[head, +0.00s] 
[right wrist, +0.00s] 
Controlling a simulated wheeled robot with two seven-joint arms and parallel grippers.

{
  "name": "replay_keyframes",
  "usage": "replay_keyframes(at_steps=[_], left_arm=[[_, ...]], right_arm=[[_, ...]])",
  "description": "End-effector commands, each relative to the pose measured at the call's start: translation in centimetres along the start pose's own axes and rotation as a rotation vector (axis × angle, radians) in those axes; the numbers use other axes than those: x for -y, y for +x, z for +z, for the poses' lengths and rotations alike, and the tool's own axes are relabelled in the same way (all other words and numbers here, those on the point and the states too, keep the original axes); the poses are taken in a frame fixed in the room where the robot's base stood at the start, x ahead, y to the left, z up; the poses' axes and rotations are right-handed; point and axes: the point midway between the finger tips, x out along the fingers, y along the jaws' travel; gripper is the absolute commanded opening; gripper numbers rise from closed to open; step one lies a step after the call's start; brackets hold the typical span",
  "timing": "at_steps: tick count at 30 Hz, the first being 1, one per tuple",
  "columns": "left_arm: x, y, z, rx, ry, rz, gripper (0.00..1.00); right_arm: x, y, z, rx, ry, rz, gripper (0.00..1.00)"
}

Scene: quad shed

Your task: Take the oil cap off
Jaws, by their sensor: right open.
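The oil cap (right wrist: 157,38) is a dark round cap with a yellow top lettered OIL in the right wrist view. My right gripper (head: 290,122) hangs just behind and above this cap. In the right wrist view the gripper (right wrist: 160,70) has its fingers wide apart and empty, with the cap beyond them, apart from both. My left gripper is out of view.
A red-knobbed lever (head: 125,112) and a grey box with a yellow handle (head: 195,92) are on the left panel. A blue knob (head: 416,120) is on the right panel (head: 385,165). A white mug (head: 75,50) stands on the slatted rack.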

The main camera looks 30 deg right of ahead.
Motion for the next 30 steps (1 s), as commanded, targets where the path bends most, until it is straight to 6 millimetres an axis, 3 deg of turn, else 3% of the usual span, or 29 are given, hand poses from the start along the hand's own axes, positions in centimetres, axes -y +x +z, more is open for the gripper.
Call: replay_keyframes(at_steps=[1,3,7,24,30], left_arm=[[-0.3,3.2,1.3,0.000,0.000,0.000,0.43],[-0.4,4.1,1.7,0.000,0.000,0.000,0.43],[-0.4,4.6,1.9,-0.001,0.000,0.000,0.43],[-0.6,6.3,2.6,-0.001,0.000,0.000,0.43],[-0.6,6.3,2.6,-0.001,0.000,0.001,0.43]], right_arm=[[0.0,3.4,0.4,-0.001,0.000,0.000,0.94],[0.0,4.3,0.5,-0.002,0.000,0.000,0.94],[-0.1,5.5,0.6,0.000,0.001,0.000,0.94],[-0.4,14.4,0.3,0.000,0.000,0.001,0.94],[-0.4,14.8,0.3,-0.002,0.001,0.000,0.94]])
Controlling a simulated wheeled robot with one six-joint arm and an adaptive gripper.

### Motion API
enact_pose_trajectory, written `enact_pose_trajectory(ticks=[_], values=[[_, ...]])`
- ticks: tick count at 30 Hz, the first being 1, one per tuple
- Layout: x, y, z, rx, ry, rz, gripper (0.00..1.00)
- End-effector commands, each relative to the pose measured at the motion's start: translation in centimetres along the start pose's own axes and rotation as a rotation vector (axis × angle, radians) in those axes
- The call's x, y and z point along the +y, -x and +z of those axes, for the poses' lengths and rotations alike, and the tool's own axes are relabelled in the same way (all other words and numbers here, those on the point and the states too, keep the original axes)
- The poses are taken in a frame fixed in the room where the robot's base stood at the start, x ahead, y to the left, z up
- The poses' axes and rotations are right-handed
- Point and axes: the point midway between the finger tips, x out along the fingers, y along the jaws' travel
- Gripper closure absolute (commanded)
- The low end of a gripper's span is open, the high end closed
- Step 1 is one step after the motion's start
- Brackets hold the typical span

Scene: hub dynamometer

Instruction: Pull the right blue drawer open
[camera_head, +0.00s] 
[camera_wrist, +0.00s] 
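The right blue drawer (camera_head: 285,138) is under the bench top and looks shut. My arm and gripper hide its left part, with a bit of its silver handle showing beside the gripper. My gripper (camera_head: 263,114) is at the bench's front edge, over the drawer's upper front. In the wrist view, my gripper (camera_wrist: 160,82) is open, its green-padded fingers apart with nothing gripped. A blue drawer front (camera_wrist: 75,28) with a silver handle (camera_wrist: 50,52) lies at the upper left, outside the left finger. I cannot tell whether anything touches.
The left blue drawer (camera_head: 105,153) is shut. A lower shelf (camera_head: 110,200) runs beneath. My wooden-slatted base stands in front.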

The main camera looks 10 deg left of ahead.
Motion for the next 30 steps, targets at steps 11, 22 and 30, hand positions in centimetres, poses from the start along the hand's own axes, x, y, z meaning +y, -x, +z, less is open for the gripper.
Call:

...

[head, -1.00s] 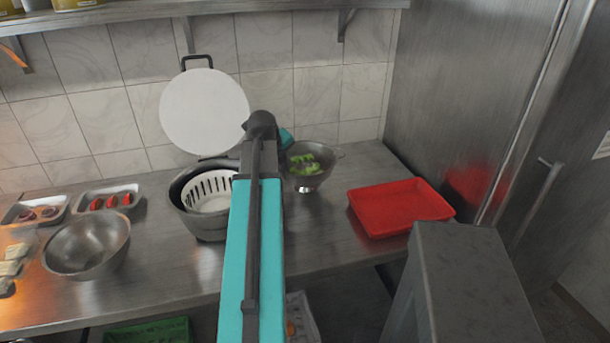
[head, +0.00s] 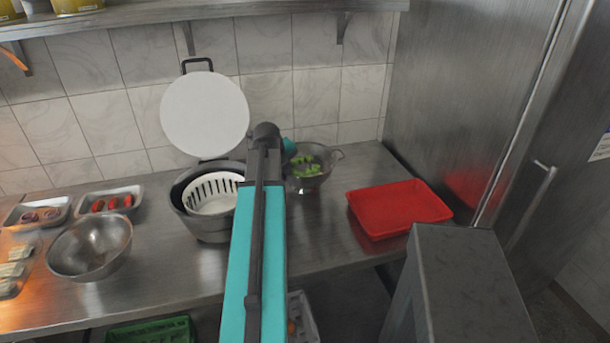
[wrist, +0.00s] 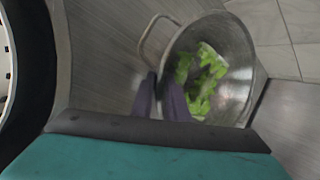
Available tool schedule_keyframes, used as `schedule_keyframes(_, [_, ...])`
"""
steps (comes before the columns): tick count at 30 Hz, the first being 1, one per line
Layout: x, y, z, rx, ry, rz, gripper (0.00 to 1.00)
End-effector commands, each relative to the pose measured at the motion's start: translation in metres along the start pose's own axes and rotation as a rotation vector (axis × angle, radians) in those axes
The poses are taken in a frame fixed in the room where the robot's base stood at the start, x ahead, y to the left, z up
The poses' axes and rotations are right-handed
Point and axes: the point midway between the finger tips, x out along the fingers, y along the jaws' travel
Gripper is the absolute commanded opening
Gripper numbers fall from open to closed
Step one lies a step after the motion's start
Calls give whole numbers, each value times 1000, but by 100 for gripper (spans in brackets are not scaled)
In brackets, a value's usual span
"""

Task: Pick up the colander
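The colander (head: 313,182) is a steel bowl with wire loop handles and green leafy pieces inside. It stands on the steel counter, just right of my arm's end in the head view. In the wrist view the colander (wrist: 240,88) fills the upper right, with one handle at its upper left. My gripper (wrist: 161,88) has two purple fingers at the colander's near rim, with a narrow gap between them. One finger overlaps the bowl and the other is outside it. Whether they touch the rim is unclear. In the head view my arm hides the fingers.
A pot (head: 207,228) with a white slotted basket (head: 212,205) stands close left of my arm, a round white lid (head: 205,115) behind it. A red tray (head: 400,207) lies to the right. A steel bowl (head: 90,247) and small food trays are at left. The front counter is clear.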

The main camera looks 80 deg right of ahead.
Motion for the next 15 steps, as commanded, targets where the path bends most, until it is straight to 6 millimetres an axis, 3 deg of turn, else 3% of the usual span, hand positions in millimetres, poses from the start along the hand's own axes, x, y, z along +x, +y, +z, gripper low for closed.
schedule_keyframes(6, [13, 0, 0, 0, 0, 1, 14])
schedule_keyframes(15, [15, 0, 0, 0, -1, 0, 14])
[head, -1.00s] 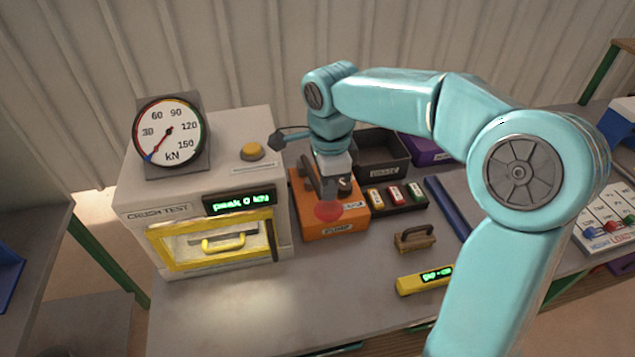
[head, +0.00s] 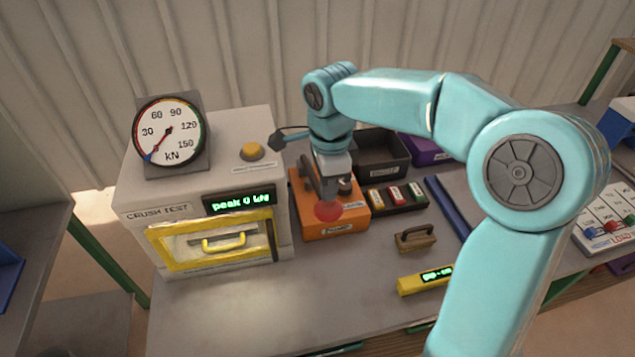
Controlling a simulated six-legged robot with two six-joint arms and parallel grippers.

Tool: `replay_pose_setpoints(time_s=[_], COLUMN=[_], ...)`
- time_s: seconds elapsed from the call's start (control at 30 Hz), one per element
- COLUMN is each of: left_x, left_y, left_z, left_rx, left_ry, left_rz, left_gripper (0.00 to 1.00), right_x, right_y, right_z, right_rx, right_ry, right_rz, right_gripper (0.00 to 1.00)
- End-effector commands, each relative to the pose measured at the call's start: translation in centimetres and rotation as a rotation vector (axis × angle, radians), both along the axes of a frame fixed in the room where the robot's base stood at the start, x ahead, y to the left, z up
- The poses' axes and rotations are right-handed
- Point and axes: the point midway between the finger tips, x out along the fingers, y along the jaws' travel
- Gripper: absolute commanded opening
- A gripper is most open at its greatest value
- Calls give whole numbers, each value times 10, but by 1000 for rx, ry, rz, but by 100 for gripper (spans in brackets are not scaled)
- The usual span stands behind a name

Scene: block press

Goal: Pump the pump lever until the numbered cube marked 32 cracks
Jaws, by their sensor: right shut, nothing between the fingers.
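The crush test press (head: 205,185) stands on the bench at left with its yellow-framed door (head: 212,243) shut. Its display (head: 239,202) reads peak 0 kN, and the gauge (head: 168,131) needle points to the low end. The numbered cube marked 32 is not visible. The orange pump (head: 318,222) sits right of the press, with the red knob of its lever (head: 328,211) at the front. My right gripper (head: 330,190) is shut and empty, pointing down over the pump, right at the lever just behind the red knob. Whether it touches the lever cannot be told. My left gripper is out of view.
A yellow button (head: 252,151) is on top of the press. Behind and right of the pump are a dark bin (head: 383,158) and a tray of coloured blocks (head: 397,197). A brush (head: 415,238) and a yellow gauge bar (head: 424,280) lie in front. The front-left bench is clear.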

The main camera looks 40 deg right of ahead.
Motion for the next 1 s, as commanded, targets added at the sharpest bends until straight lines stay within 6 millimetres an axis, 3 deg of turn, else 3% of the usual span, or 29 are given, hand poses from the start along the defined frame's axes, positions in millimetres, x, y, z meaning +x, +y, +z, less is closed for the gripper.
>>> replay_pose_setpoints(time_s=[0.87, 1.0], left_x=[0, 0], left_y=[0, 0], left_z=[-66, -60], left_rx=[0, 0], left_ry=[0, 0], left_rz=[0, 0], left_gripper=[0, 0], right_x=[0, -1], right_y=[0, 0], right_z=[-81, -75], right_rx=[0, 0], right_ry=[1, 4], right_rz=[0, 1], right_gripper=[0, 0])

...

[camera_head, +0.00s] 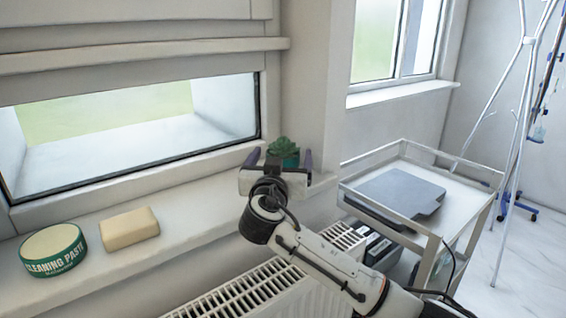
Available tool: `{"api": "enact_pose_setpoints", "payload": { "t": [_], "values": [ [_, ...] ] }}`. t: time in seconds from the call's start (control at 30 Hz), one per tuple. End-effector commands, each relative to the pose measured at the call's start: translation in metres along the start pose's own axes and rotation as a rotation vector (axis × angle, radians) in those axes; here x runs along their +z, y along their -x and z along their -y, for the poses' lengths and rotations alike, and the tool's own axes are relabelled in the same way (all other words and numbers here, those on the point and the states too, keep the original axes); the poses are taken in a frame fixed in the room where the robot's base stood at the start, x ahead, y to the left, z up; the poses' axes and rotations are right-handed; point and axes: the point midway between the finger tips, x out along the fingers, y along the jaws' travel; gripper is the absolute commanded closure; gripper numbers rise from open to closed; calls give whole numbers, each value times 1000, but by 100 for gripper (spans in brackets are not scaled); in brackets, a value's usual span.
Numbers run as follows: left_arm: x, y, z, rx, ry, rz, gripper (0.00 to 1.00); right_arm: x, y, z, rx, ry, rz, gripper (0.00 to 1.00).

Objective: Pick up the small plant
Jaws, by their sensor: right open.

- **Short task**: The lines from the one containing "- A gripper" to the one containing "Goal: Pump the", both included, are to be extracted exactly; give no other line.

- **Result for this task**:
- A gripper is most open at its greatest value
- Calls give whole numbers, each value times 10, but by 1000 for rx, ry, rz, but by 100 for gripper (spans in brackets are not scaled)
- The usual span stands behind a name

Scene: block press

Goal: Pump the pump lever until the numbered cube marked 32 cracks

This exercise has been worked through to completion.